* START DATA PROVIDED *
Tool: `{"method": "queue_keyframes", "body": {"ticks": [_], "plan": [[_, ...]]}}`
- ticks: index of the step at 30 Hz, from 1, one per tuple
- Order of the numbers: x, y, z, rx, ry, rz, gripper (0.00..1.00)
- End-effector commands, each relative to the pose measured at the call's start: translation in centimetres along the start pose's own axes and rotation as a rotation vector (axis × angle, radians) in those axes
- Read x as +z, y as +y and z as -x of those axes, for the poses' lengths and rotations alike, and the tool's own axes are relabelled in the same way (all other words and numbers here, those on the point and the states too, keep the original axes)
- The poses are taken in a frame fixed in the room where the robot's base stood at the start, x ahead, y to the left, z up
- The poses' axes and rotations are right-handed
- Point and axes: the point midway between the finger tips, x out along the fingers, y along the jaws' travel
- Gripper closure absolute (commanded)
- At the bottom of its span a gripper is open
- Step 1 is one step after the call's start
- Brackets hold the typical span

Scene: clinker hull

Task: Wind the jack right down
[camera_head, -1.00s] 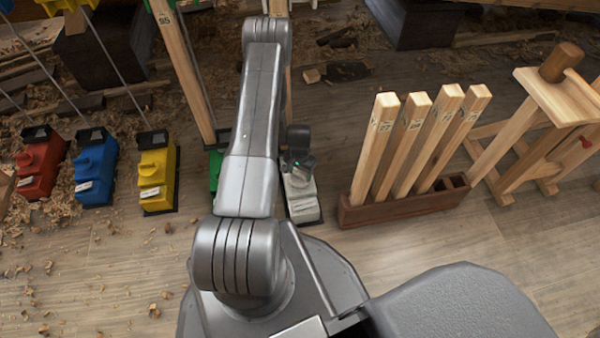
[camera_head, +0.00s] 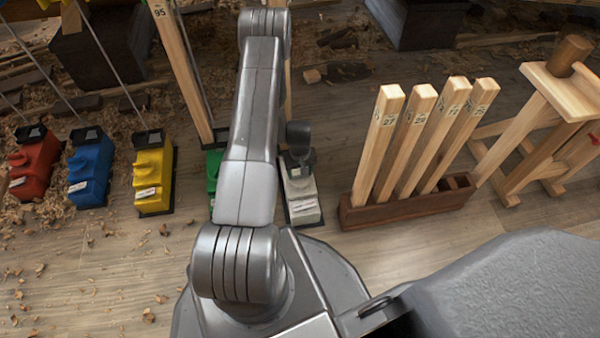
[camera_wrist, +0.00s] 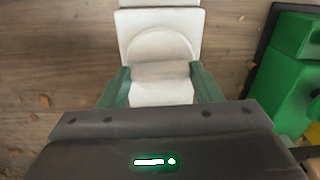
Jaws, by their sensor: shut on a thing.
* END DATA PROVIDED *
§ **GIVEN EXERCISE**
Each line of the material must be retyped exactly, except that images are omitted.

§ **SOLVED EXERCISE**
Tool: `{"method": "queue_keyframes", "body": {"ticks": [_], "plan": [[_, ...]]}}`
- ticks: index of the step at 30 Hz, from 1, one per tuple
- Order of the numbers: x, y, z, rx, ry, rz, gripper (0.00..1.00)
- End-effector commands, each relative to the pose measured at the call's start: translation in centimetres along the start pose's own axes and rotation as a rotation vector (axis × angle, radians) in those axes
- Read x as +z, y as +y and z as -x of those axes, for the poses' lengths and rotations alike, and the tool's own axes are relabelled in the same way (all other words and numbers here, those on the point and the states too, keep the original axes)
- The poses are taken in a frame fixed in the room where the robot's base stood at the start, x ahead, y to the left, z up
- The poses' axes and rotations are right-handed
- Point and axes: the point midway between the finger tips, x out along the fingers, y along the jaws' travel
- Gripper closure absolute (commanded)
- At the bottom of its span a gripper is open
- Step 1 is one step after the call's start
- Brackets hold the typical span

Scene: clinker hull

Task: Wind the jack right down
[camera_head, -1.00s] 
[camera_head, +0.00s] 
[camera_wrist, +0.00s] 
Jaws, by their sensor: shut on a thing.

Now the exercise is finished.